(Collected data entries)
━━━━━━
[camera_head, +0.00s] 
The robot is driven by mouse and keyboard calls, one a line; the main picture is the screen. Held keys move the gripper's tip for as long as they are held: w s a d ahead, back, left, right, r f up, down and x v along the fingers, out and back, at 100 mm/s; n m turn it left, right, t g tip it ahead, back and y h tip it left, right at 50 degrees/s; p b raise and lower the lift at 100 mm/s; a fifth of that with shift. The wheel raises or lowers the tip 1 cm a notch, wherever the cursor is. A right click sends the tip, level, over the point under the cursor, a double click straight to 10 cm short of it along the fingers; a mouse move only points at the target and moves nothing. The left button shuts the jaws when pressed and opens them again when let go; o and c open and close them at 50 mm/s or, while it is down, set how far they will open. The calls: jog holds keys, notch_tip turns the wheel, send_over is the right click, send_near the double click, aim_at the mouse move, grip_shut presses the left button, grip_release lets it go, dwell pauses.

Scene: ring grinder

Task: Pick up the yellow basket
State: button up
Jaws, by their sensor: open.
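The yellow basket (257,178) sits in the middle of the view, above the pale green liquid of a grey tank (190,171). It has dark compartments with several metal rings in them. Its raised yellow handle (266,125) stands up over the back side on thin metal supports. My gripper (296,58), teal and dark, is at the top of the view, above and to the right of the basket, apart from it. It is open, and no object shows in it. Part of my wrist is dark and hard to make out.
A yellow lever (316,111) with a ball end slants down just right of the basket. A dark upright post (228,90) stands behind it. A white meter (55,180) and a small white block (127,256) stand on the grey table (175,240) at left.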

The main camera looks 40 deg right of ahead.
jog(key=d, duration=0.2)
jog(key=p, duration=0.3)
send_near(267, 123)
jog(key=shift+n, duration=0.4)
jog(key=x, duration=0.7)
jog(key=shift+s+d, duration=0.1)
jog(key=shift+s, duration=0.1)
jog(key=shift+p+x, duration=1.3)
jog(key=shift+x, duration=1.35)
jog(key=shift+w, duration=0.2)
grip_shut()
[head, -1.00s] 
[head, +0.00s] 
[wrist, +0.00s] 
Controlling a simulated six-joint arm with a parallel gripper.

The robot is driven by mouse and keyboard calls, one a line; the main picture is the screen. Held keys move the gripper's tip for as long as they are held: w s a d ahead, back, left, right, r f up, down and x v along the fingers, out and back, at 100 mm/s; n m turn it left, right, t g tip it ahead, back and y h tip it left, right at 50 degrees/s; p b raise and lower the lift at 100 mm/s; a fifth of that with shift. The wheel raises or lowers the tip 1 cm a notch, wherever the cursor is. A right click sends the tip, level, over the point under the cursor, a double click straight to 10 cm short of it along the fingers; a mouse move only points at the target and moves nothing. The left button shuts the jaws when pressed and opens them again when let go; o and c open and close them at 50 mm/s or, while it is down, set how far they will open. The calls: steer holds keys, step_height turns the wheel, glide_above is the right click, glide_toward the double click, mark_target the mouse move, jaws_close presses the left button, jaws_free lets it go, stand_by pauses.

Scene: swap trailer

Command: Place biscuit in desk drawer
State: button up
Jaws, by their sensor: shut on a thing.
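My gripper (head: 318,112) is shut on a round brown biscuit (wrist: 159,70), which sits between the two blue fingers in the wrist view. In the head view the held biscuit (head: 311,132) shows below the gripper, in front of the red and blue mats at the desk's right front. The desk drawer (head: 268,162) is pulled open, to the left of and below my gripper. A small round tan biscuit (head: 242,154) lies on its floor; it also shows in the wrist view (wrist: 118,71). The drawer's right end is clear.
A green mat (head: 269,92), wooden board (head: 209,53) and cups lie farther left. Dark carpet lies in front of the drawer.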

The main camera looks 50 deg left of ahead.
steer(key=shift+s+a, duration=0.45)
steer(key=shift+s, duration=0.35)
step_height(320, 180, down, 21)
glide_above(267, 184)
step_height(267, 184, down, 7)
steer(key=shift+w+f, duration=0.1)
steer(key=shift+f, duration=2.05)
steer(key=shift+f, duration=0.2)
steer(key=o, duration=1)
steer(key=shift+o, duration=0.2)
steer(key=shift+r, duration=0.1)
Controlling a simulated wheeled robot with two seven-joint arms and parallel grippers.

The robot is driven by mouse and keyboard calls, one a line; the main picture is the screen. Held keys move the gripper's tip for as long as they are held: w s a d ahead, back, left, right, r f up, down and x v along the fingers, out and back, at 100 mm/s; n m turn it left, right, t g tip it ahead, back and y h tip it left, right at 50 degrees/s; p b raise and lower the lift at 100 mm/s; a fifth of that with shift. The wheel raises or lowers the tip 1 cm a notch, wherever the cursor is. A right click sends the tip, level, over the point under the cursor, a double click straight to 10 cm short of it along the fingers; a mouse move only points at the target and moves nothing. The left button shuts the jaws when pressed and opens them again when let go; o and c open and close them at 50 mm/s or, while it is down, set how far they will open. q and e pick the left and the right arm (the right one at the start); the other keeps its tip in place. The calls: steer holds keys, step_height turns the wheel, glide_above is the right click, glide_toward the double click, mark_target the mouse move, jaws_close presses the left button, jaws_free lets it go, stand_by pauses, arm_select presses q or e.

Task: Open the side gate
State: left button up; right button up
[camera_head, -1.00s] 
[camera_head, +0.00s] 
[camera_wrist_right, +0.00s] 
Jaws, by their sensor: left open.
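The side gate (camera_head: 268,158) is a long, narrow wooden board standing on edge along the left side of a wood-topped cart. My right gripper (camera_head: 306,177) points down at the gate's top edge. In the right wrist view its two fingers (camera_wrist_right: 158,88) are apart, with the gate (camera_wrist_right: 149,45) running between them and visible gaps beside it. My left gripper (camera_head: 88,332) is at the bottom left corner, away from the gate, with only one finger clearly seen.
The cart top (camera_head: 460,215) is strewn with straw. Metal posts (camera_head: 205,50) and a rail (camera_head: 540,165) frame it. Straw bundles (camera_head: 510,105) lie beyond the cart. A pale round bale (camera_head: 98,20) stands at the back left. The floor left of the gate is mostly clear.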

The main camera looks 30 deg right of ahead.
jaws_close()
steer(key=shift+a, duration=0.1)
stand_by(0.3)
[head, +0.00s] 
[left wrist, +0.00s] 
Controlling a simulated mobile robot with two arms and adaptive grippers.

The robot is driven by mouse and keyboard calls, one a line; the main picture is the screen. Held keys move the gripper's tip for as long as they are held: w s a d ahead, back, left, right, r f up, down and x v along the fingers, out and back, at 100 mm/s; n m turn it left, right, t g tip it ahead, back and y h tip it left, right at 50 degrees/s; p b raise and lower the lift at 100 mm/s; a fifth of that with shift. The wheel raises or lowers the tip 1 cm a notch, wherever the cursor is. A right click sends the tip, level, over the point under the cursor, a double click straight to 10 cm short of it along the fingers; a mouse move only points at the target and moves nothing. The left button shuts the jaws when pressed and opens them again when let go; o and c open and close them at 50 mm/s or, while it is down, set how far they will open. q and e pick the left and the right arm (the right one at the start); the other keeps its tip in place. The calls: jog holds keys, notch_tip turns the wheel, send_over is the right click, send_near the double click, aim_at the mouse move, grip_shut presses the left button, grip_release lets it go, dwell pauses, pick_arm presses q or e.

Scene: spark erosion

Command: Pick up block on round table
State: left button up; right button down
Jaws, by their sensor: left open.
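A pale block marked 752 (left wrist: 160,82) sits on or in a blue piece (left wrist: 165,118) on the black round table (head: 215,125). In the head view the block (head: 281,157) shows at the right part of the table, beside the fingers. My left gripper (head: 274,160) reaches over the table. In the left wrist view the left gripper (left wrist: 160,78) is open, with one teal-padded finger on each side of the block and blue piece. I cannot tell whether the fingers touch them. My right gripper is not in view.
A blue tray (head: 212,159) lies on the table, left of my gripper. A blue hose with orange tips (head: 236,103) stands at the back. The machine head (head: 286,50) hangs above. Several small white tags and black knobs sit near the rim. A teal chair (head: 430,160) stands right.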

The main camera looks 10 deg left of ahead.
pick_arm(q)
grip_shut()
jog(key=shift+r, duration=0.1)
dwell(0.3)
━━━━━━
#### EXERCISE OBJECTIVE:
Your task is to give again the lines from the one containing "Task: Pick up the yellow basket" to the one containing "Controlling a simulated six-joint", both lines included, exactly and without anything added.

#### ANSWER TO THIS TASK:
Task: Pick up the yellow basket
State: button up
Jaws, by their sensor: open.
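The yellow basket (257,178) sits in the middle of the view, above the pale green liquid of a grey tank (190,171). It has dark compartments with several metal rings in them. Its raised yellow handle (266,125) stands up over the back side on thin metal supports. My gripper (296,58), teal and dark, is at the top of the view, above and to the right of the basket, apart from it. It is open, and no object shows in it. Part of my wrist is dark and hard to make out.
A yellow lever (316,111) with a ball end slants down just right of the basket. A dark upright post (228,90) stands behind it. A white meter (55,180) and a small white block (127,256) stand on the grey table (175,240) at left.

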The main camera looks 40 deg right of ahead.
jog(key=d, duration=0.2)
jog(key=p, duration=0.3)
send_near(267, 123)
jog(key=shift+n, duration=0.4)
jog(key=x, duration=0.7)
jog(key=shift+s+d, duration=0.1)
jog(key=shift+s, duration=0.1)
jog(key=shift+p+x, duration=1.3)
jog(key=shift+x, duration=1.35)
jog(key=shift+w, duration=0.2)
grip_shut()
[head, -1.00s] 
[head, +0.00s] 
[wrist, +0.00s] 
Controlling a simulated six-joint arm with a parallel gripper.

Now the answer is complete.